Bugün, Nâzım Hikmet’in 3 Haziran 1963’te hayata veda edişinin 50. yıldönümü. Gerçek gazetesi ve sitesi bu yılı Nâzım yılı olarak kabul etti. Büyük komünist şairin mücadelesi ve eserinin çeşitli yönlerini ve Nâzım meselesine günümüzde nasıl yaklaşmak gerektiği konusunu çeşitli yazılarla inceledi. Ölümünün 50. yıldönümünde Nâzım Hikmet’i anmak üzere, bugün ve yarın Sungur Savran yoldaşımızın iki yazısını ardı ardına yayınlayacağız.

O ne büyük şair! O ne paylaşmacı bir kişilik! O ne cömert bir yürek! O ne cesaret, çalışkanlık, umut ve iyimserlik! O nasıl bir insan! Nâzım, kendi deyişiyle “sol memenin altındaki cevahir”le, yani yüreğiyle ve 20. yüzyılın gördüğü en büyük dehalardan birini yaratan aklıyla bir devdi. Birbirinden ayrılamayacak olan şairliği, komünistliği, insanlığı ve üreticiliği idi Nâzım’ı tarihe bırakan. Yarın Nâzım’ın hayata veda edişinin 50. yıldönümü. Onu anmak için vesileye ihtiyaç yok, ama yitirişimizin 50. yılında onu hatırlamamak olmaz.

Ekim devriminin evladı

“Yazılarım otuz kırk dilde basılır/Türkiye'mde Türkçemle yasak” diyordu Nâzım “Otobiyografi” başlığını taşıyan şiirinde. Yaklaşık 30 yıl boyunca, 1960’lı yılların ortalarına kadar, Nâzım’ı bu toprakların insanı okuyamıyordu. Sonra, 1960’lı ve 70’li yılların güçlü sınıf mücadeleleri dalgası, Nâzım’ı aldı, devrimci hareketin “şair-i azam”ı yaptı! Bu sayede günümüzde genç kuşaklar da okuyor Nâzım’ı.

Nâzım şiirde bütün kalıpları altüst etmiştir, esin kaynağı büyük Rus şairi Mayakovskiy ile birlikte. Ne aruz kalmıştır, ne hece. Şiirin muvazenesi artık vezne değil şairin iç ritmine yaslanır. Kafiye, şiirin o büyüleyici müzik unsuru, mısra sonundaki nöbetçiliğinden kurtulmuş, bütün şiir içinde gönlünce gezmeye çıkmıştır.

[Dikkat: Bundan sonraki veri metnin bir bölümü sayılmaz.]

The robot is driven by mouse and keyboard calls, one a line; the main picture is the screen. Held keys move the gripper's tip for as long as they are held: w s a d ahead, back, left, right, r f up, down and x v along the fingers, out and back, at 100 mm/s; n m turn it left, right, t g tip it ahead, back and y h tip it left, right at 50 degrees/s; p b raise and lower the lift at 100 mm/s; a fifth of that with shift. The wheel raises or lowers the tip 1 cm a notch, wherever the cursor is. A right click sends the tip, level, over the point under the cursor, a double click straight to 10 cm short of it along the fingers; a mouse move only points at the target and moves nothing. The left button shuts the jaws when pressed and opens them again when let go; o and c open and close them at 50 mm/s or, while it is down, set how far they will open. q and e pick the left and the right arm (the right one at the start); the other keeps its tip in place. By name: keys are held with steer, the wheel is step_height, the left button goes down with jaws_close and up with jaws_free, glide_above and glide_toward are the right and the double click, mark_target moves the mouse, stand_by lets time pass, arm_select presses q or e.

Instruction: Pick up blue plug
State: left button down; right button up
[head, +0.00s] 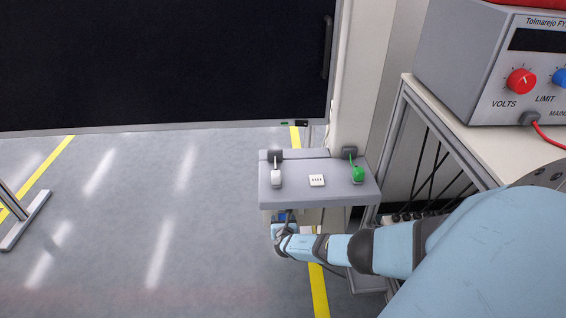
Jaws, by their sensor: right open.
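A small deep-blue thing, which looks like the blue plug (282,216), shows just below the front edge of the grey trolley top. It is mostly hidden, and I cannot tell what it rests on. My right gripper (284,222) is at the end of the light-blue arm from the right, right at this blue patch. The gripper is open; its fingers are small and partly hidden, so I cannot tell whether they are around the plug or beside it. My left gripper is out of view.
A bench with a power supply (500,65) stands at right. The floor at left is clear up to a metal frame (28,222).

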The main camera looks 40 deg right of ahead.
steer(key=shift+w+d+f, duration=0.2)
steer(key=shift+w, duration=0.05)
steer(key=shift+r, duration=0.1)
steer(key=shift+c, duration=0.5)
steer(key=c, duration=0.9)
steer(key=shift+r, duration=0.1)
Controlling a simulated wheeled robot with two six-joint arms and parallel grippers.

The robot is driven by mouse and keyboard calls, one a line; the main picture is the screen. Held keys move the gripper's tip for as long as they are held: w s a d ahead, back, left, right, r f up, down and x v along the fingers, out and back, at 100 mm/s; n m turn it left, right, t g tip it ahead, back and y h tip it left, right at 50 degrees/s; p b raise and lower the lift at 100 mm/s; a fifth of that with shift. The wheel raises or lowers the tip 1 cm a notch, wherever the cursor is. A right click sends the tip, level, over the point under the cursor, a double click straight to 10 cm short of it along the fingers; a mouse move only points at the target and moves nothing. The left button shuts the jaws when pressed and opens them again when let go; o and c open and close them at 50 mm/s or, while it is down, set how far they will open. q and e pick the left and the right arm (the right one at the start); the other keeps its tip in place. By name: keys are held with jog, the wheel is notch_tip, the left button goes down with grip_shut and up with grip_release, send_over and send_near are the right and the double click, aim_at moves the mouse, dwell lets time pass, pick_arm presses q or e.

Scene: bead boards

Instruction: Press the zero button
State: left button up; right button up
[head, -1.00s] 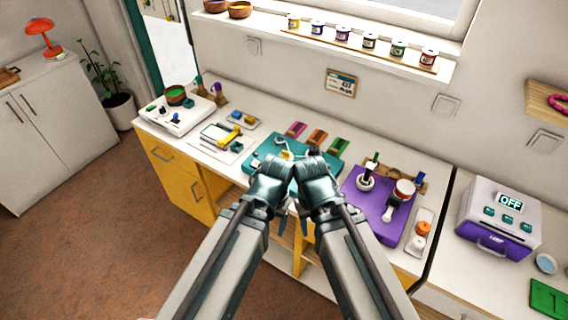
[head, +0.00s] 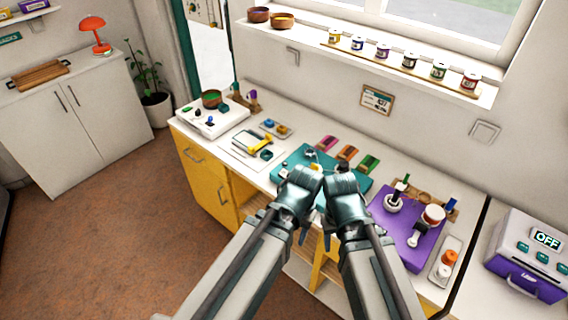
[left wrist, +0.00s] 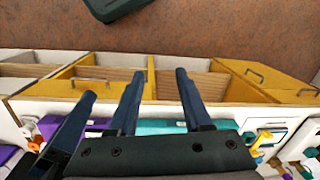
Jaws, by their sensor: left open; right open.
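A white device (head: 222,125) with a bowl (head: 211,98) on it stands at the left end of the long counter in the head view. It carries small green, blue and teal parts, but no label is readable, so I cannot tell which one is the zero button. My left gripper (head: 303,238) and right gripper (head: 328,241) hang close together in front of the counter's middle, well to the right of the device. Both are empty. The left wrist view shows my left gripper (left wrist: 158,76) open above the counter's front edge, its fingers apart.
A teal board (head: 290,166) and a purple board (head: 390,225) lie on the counter (head: 225,158). A white and purple machine (head: 525,255) reading OFF stands at the right. Yellow cabinets (head: 205,180) are below. The brown floor (head: 130,220) at the left is clear.

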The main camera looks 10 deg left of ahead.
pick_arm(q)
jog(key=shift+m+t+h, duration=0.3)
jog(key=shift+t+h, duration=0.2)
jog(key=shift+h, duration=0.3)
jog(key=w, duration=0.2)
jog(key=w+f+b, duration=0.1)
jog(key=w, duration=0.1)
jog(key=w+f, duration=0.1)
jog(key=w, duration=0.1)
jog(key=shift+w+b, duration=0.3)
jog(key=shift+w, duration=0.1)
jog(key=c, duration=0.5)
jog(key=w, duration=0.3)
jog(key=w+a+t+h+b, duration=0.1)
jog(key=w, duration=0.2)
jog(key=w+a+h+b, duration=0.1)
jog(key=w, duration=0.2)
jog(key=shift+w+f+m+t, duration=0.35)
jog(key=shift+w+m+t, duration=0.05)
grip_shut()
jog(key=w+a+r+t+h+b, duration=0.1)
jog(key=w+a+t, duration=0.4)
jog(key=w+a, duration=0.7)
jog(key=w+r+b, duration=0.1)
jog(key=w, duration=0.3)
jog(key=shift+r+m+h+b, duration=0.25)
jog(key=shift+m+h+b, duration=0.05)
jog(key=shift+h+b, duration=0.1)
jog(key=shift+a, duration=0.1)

Ama çoğunlukla es verir, öteki enstrümanları dinler. 20. yüzyılın yeni sanatı sinemanın tekniklerinden de, bu toprakların kadim edebi geleneklerinden de yararlanan bir şiirdir bu. Başkaldırmak istediği zaman kükreyen, ağlamak istediğinde hüzünlendiren bir şiir.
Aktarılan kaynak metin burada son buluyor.